Write the material out again in full, word for word. Do not include the pictures.

> **DATA EXTRACT**:
---------------

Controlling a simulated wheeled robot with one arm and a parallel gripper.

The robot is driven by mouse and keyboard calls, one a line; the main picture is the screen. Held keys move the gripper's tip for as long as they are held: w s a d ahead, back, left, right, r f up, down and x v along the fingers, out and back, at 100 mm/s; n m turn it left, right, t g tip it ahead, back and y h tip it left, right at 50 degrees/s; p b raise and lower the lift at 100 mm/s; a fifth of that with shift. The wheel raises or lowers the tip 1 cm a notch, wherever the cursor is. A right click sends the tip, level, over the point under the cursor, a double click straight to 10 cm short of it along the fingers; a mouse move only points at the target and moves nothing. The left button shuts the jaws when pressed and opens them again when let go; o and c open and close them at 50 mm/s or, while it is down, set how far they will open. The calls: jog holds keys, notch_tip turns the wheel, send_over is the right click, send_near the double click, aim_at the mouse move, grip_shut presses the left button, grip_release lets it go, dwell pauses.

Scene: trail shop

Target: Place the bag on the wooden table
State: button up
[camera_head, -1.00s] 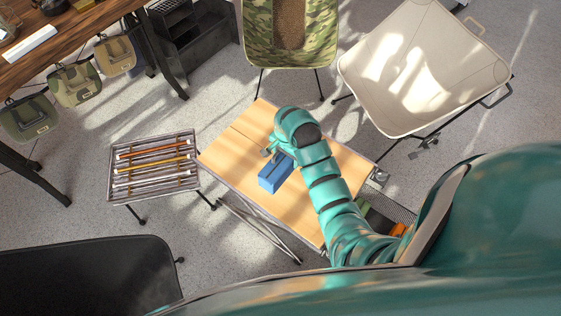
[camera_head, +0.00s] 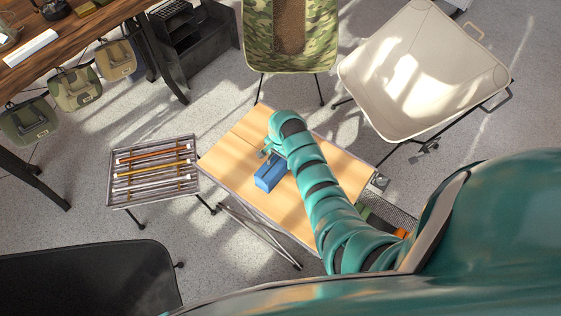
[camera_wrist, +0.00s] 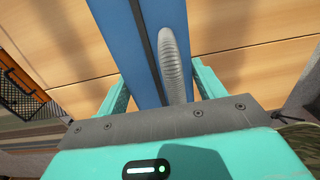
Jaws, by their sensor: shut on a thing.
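The blue box-shaped bag (camera_head: 269,178) is over the light wooden table (camera_head: 232,152) in the head view, near its left middle. My gripper (camera_head: 270,152) points down at the bag's far end. In the wrist view the bag (camera_wrist: 131,30) runs up between the two teal fingers of my gripper (camera_wrist: 160,82), with a dark seam and a grey ribbed strip along it. The fingers are shut on it. Light wooden boards of the table (camera_wrist: 235,65) show on both sides below. I cannot tell whether the bag's underside touches the tabletop.
A slatted rack with several poles (camera_head: 155,200) stands left of the table. A camouflage chair (camera_head: 262,50) and a cream chair (camera_head: 440,105) stand behind it. A black chair (camera_head: 85,280) is at the lower left. The right part of the tabletop (camera_head: 345,170) looks clear.

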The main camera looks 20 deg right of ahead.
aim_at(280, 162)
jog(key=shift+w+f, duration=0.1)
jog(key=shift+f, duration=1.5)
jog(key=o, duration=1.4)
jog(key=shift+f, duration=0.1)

---------------

> **EXPECTED ANSWER**:
Controlling a simulated wheeled robot with one arm and a parallel gripper.

The robot is driven by mouse and keyboard calls, one a line; the main picture is the screen. Held keys move the gripper's tip for as long as they are held: w s a d ahead, back, left, right, r f up, down and x v along the fingers, out and back, at 100 mm/s; n m turn it left, right, t g tip it ahead, back and y h tip it left, right at 50 degrees/s; p b raise and lower the lift at 100 mm/s; a fifth of that with shift. The wheel raises or lowers the tip 1 cm a notch, wherever the cursor is. A right click sends the tip, level, over the point under the cursor, a double click straight to 10 cm short of it along the fingers; a mouse move only points at the target and moves nothing. The left button shuts the jaws when pressed and opens them again when let go; o and c open and close them at 50 mm/s or, while it is down, set how far they will open. The calls: jog holds keys, notch_tip turns the wheel, send_over is the right click, send_near the double click, aim_at the mouse move, grip_shut presses the left button, grip_release lets it go, dwell pauses.

Scene: trail shop

Target: Place the bag on the wooden table
State: button up
[camera_head, -1.00s] 
[camera_head, +0.00s] 
[camera_wrist, +0.00s] 
Jaws, by their sensor: shut on a thing.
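The blue box-shaped bag (camera_head: 269,178) is over the light wooden table (camera_head: 232,152) in the head view, near its left middle. My gripper (camera_head: 270,152) points down at the bag's far end. In the wrist view the bag (camera_wrist: 131,30) runs up between the two teal fingers of my gripper (camera_wrist: 160,82), with a dark seam and a grey ribbed strip along it. The fingers are shut on it. Light wooden boards of the table (camera_wrist: 235,65) show on both sides below. I cannot tell whether the bag's underside touches the tabletop.
A slatted rack with several poles (camera_head: 155,200) stands left of the table. A camouflage chair (camera_head: 262,50) and a cream chair (camera_head: 440,105) stand behind it. A black chair (camera_head: 85,280) is at the lower left. The right part of the tabletop (camera_head: 345,170) looks clear.

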The main camera looks 20 deg right of ahead.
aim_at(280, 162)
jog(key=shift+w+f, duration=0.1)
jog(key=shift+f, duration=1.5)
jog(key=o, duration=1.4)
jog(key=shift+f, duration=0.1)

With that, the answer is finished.